**WHAT IS NEEDED:**
Repeat exactly, and only, the lines below starting at the line that contains "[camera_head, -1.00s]" and ending at the line that contains "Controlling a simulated", inclusive of both.
>> Start INFORMATION SUPPLIED
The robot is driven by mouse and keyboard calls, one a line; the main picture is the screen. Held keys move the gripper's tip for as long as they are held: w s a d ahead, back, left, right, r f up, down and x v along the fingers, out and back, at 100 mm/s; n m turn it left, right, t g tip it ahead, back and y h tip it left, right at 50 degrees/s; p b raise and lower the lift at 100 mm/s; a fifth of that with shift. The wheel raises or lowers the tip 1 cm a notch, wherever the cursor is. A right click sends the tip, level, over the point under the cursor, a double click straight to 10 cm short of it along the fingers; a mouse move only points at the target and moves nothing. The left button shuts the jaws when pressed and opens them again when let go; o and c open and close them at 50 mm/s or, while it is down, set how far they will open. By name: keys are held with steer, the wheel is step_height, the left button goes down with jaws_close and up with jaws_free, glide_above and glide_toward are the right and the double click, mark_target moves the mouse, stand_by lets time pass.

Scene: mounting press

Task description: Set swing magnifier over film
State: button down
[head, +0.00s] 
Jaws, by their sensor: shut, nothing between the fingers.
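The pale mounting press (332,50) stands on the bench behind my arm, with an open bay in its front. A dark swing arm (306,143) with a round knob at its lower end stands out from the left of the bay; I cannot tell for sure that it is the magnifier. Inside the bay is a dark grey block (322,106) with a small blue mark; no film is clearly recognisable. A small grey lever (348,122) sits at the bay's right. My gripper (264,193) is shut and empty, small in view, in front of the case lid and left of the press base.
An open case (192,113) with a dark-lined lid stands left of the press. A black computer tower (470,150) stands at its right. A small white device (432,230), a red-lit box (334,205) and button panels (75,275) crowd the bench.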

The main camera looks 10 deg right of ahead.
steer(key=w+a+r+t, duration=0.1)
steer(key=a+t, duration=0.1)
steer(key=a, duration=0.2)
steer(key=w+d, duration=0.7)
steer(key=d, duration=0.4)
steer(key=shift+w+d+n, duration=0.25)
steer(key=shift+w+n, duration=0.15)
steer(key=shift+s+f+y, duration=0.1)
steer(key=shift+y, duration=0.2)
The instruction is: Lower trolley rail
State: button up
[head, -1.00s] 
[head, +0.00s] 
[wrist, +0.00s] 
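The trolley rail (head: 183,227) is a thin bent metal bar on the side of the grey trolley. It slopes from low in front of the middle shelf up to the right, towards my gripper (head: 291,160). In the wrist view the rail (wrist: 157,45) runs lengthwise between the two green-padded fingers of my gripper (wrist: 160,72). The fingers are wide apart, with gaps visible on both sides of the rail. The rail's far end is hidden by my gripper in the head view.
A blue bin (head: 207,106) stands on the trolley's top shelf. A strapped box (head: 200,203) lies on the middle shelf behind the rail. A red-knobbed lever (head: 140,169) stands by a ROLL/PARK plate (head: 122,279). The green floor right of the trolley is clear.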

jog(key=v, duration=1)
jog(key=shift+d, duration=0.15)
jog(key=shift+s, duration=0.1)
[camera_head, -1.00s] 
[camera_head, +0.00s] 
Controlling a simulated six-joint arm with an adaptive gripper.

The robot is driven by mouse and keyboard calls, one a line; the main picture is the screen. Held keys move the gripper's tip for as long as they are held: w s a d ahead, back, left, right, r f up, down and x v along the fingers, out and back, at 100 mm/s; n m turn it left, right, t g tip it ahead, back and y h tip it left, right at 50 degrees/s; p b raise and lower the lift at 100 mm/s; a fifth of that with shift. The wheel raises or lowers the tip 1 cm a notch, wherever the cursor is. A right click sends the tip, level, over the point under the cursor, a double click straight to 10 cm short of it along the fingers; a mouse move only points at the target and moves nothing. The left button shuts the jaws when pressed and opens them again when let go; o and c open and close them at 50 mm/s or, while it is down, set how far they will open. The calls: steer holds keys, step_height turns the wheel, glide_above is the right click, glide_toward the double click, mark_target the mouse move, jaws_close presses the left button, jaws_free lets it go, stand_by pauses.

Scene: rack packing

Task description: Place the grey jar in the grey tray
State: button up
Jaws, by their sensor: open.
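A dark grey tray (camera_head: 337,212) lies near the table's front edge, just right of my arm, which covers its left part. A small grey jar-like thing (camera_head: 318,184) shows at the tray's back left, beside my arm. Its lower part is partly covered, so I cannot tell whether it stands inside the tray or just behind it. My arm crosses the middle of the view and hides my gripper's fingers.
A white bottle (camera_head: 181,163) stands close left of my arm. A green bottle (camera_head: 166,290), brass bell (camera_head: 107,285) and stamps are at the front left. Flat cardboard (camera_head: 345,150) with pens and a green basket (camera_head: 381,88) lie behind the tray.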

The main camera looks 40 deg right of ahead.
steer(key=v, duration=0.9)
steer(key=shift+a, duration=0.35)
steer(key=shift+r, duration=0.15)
>> End INFORMATION SUPPLIED
**RESPONSE BELOW:**
[camera_head, -1.00s] 
[camera_head, +0.00s] 
Controlling a simulated six-joint arm with an adaptive gripper.

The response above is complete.